Why not allow the innovative creativity of individuals to be exercised to create the solution that, WHEN AVAILABLE, becomes the obvious and unavoidable option to the ICE fueled by fossil fuels?

How many whale oil lamps are in your house right now?

Thing is, that is exactly, what I would think fine. I am not the one asking for an inefficient energy sector and no meat on the poor man's table.
 
Exactly how did they collect this data when there were no instruments in the Deep ocean to collect it?

Satellites are capable of detecting heat at different depths as far as I know.
 
From your link:

<snip>
Over the last few years, a likely scenario has begun to emerge. Modeling studies show that the cooling of the surface of the Pacific is probably being balanced by more rapid warming in deeper parts of the Atlantic or the Pacific. What’s more, a recent paper in Nature Climate Change used observational data and models to demonstrate increased heat transport from the Pacific to the Indian Ocean over the last decade. Clearly, the pathways by which Earth’s oceans process heat seem to be changing.
<snip>

Just judging by the words chosen here, this writer has no confidence at all in his asssetions and is allowing ample exit routes if anyone tries to pin him down.

(What? You thought I said it would happen? Oh, no, no, no... I was only pointing to what seemed to be true in the light of the prevailing understandings of that time.

You think you understood what you thought you heard me say, but what you don't realize is that what I said is not what I meant.)

I'm sure that is an example of good journalism when discussing a topic that is complex and lacks complete clarity. They tend to avoid dogmatic statements unless absolutely certain, so pointing out less than dogmatic language in an journalist's article which attempts to explain and discuss the conclusions of numerous experts is not really a very strong critique.
 
Your argument is almost identical to the loons of the TV show Ancient Aliens.

If there were aliens guiding the activities and planning of the Egyptians, then isn't it more a plausible explanation for why the Pyramids have Pi included in every measurement than to believe that this stone age culture had actually discovered Pi?

You should work on your analogy. As it stands, it is pretty confusing and ****ty.
 
There’s been much debate these past few years over the cause of the so-called global warming “hiatus”—a pause in the overall uptick up of Earth’s temperature due to cooling at the surface of the Pacific Ocean since the early 2000s. Did climate warming stop?

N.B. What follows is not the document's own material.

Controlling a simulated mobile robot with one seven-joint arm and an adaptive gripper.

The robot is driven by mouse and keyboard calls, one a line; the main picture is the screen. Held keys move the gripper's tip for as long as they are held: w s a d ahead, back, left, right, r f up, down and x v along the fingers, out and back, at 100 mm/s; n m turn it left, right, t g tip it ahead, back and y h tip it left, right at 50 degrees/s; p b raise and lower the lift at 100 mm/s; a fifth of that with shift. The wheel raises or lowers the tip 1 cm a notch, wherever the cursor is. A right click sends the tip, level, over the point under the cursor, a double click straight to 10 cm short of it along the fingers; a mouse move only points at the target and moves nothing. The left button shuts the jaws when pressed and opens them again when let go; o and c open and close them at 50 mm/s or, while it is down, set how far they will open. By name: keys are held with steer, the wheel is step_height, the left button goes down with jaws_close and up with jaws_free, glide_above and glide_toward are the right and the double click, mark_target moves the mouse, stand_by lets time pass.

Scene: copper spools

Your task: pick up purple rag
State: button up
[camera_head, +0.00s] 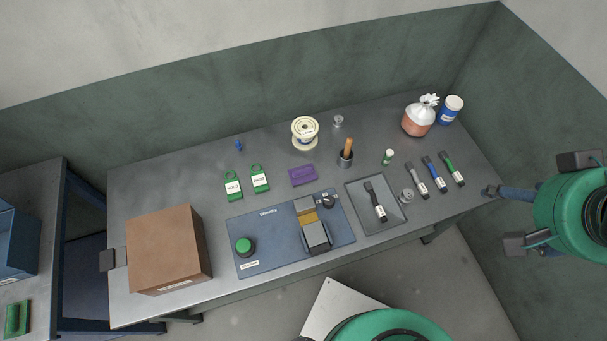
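The purple rag (302,175) is a small, flat, folded rectangle lying on the grey workbench (170,185), near its middle. It lies just behind the blue mat and to the right of the green tags. Nothing touches or covers it. My gripper (491,190) shows at the right, at the end of my green arm, near the bench's right end. It is far from the rag. Its fingers are not clear enough to tell whether they are open, and I see nothing held.
A blue mat (240,222) with a green button and a device lies in front of the rag. A grey tray (365,218) and a cardboard box (168,248) flank the mat.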

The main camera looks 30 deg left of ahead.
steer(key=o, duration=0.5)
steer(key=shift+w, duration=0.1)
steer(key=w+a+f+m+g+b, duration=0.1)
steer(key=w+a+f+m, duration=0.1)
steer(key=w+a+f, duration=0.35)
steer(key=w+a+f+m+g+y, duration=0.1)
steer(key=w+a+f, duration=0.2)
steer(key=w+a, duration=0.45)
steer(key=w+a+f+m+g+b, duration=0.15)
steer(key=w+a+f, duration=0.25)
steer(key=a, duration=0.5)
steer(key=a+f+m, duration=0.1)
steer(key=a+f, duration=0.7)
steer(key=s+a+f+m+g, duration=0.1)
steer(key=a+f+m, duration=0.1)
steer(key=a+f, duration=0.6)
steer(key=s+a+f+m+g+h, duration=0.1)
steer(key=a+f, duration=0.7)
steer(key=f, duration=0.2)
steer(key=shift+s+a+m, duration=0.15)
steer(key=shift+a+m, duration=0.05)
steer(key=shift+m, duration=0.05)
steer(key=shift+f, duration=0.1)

Nope, we just weren’t looking deep enough.

Earth’s extra heat, you see, has spent the last 10 years sinking into the vast depths of the equatorial Pacific and Indian Oceans.

That’s the conclusion of a new study, conducted by scientists at NASA’s Jet Propulsion Laboratory and published today in the journal Science.

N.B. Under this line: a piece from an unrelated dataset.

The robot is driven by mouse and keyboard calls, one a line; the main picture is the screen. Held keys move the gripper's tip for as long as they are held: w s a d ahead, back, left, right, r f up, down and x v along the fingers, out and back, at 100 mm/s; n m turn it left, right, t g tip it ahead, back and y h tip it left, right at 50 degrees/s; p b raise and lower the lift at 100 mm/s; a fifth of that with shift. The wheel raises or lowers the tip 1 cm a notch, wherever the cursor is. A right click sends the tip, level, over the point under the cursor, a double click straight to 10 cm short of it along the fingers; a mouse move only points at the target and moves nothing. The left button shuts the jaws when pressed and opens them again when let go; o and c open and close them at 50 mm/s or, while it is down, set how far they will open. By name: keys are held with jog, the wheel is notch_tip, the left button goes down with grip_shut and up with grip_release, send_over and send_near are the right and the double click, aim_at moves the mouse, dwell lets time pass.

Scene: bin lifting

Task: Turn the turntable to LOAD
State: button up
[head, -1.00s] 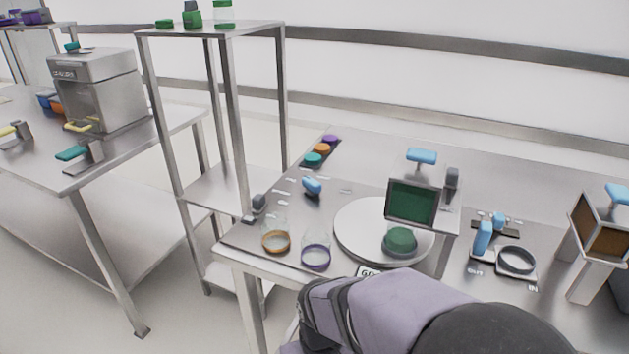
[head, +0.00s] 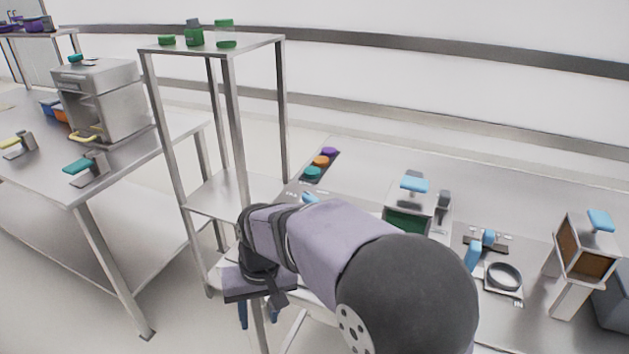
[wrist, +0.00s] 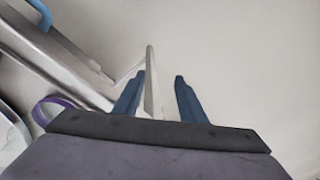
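The turntable is hidden behind my arm in the head view. A curved pale rim (wrist: 10,140) at the left edge of the wrist view may be part of it, but I cannot tell. No LOAD mark can be read. My gripper (wrist: 159,76) is open, its two blue fingers apart with nothing between them. In the head view my gripper hangs over the front left edge of the table (head: 458,240), with pale floor below it in the wrist view.
A purple ring (wrist: 50,108) lies close to my gripper's left in the wrist view. The green-windowed box (head: 408,220) stands behind my arm. A shelf rack (head: 215,45) stands to the left. A black ring holder (head: 503,277) is at the right.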

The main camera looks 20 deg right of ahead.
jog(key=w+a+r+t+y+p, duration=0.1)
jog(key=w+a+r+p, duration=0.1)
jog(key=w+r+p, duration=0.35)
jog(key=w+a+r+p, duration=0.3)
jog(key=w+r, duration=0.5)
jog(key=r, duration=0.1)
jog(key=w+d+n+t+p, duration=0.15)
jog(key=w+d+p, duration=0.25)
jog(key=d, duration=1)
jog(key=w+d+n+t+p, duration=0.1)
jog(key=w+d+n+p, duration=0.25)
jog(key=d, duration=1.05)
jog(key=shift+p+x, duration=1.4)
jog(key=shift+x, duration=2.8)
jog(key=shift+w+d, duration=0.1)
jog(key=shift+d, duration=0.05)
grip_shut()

Link to the Journal Article: Recent hiatus caused by decadal shift in Indo-Pacific heating

Link to Article Discussion: The Global Warming "Pause" Never Actually Happened

More, and more, evidence each and every day. Please feel free to use this data and smack down any more individuals who claim that there hasn't been any warming for the past 17 years.

The paper simply offers possible reasons for the hiatus. It is a hypothesis, with no empirical evidence to be true.